16 April 2007

Before The Flood

Not the even the biggest New York booster could argue that we've been having much in the way of lovely spring weather. For almost two weeks now the temperature has barely managed to get out of the 40s (single digits, for our Celsius friends), and when it finally did for a few hours, it was merely an atmospheric fluke, a tiny bubble (RIP, Don Ho!) of tepid air driven before an onrushing storm that descended upon us in the wee hours of this morning and as of now, 21 hours later, has dumped 7 1/2 inches (355 mm) of rain on the city.

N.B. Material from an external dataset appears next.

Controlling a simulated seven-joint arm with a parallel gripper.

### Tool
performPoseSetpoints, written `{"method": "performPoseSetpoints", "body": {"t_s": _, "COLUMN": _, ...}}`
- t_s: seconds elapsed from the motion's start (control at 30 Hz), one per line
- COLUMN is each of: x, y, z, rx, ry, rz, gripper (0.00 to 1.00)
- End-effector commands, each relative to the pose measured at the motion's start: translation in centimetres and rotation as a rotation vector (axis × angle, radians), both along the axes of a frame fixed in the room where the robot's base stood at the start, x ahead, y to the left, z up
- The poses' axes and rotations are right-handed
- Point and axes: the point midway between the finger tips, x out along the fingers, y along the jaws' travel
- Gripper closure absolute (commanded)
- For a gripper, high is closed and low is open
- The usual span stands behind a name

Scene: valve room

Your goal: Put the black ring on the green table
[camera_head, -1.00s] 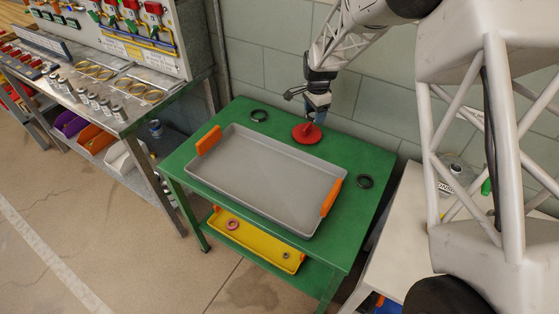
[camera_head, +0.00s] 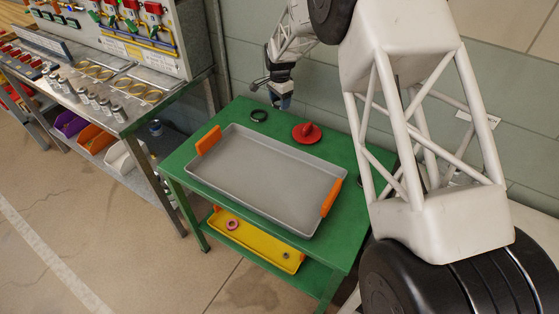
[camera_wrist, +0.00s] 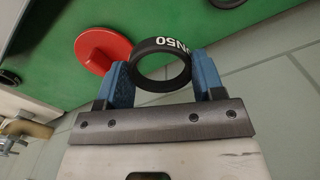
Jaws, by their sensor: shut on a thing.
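My gripper (camera_head: 284,103) is at the back edge of the green table (camera_head: 178,163), between a black ring (camera_head: 259,116) lying on the table and the red disc. In the wrist view its blue fingers (camera_wrist: 165,80) are shut on a black ring (camera_wrist: 150,46) with white "DN50" lettering, held by its outer sides. This held ring cannot be made out in the head view. Another dark ring on the table's right side is almost wholly hidden behind my arm.
A red disc with a knob (camera_head: 306,133) stands at the table's back and also shows in the wrist view (camera_wrist: 103,50). A grey tray with orange handles (camera_head: 265,187) fills the middle. A yellow tray (camera_head: 255,242) is on the lower shelf. The tiled wall is close behind.

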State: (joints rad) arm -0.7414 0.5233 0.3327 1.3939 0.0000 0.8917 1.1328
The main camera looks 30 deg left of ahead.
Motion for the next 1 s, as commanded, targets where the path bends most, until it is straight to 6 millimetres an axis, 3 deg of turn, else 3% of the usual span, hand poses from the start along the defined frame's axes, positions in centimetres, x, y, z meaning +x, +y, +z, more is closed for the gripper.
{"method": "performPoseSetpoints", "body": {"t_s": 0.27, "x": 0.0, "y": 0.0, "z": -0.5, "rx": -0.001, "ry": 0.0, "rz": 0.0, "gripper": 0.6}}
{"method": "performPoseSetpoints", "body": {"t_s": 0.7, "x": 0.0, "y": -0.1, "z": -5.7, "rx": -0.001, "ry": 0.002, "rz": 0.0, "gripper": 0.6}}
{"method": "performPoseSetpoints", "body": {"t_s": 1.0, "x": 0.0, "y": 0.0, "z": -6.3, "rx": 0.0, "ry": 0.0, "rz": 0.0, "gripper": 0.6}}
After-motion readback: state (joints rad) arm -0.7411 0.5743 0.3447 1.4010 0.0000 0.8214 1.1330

Not ideal for a Sunday stroll in the park, in other words, and although I finally did venture out in search of food about 9 this evening, most of New York seemed to have hunkered down in as warm and dry a place as could be found, and was waiting out the deluge. When I started down the street the storm seemed to have spent itself, with little more than a lively drizzle still falling. But on my way back lightning and thunder started crashing about Metropolitan Avenue, and the newly energized rain threatened to punch holes in my umbrella. In the midst of it, here comes some bozo blithely riding along on his bike as if it were a bright, sunny day and he was on his way to the beach. I mean, his rear wheel was leaving a wake, the kind of roostertail that you see behind high-powered speedboats. More evidence, if you ask me, that devout bicyclists operate in a different reality zone. And perhaps an explanation for why they're likely to run you down if you dare to set foot into the street (or on the sidewalk) when they're motivating along. Because, basically, like the weather, stop signs, or old blind ladies in wheelchairs, you're not really there, man.

Thankfully the foul weather we've been having lifted long enough on Saturday to allow an afternoon and evening of frenetic social activity. There's a relatively new shop in the neighborhood, Passout Records, that's been putting on afternoon shows, and this weekend it was the turn of the Lost Locker Combo, a 10 or 12-piece aggregation which is the brainchild (using the term in its most generous sense) of longtime scenester Bill Florio and boasts a membership spanning the whole spectrum of New York and New Jersey's vibrant pop-punk scene. They wear sharp red vests and white shirts, except for Bill, who dons a professor's outfit, and Cheerleader/Terrorist Stephanie, who comes as herself, and while they're more sharply dressed and better rehearsed, remind me uncannily of Isocracy, not least because of their predilection for assaulting the audience and dumping trash on them.

Because I was going out to dinner later at a halfway proper restaurant and wouldn't have time to go home and change my clothes, I actually had to duck outside when the trash, silly string and confetti-dumping reached its frenetic height, but I only missed about one and a half songs, and was still able to loll about on the sidewalk while musicians and fans, including peripatetic record mogul Jonnie Whoa Oh, flaneur and boulevardier-about-town Chadd Derkins, flame-haired photoblogger Kelly Lynn, New Jersey Philosopher Laureate and train scholar JoeIII, and that ever-reliable arbiter of cool, Ms. Carla Monoxide hashed out the age old question: "Where do you guys wanna go now?" "I don't know, where do you guys wanna go?"

Then it was off to dinner in the East Village with several of my less flamboyant though possibly more respectable friends, where we found ourselves sharing space with some woman who apparently was one of the contestants on a reality TV show called Project Runway. One of our party - let's just say the really gay one - recognized her immediately and was like, "Oh my God, is that her? I have to go ask her." The rest of us had no idea what he was talking about, but he went over, started a conversation, and apparently she was indeed the celeb in question. Sorry, I don't remember her name.

Then it was time to reunite with the pop-punk posse at Otto's Shrunken Head, a mildly trendy rockabilly bar on 14th Street between B and C, for purposes of celebrating the aforementioned K Lynn's birthday. It was crowded with the sorts of people you'd expect to find in a loud East Village bar on a Saturday night, but there were enough of us to colonize the hallway and annoy everyone who was trying to get to the bathrooms, and while some of our group made merry with the hooch, Otto's Shrunken Head wasn't getting rich off one little sub-group of non-drinkers (yours truly included), who spent not a penny all night. It's not that I'm that much of a penny pincher, and in fact I wouldn't have minded at all buying a soda or a lime-and-seltzer, but I wasn't about to fight my way through that mob at the bar for the privilege of doing so. So I prefer to think that my abstemious friends and I made up for our lack of purchases by adding a certain atmosphere to the joint.

Events and festivities rattled on till about 2 or so, at which point the sensible among us started migrating back to the boroughs, while the other half of our party determined to stay on, probably until closing time. Which means they probably got caught in the rain, which started about 3, and, I note, seems to have stopped now that it's gone past 3 again. Making it Monday morning and way past my bedtime. Remember to send in your tax returns!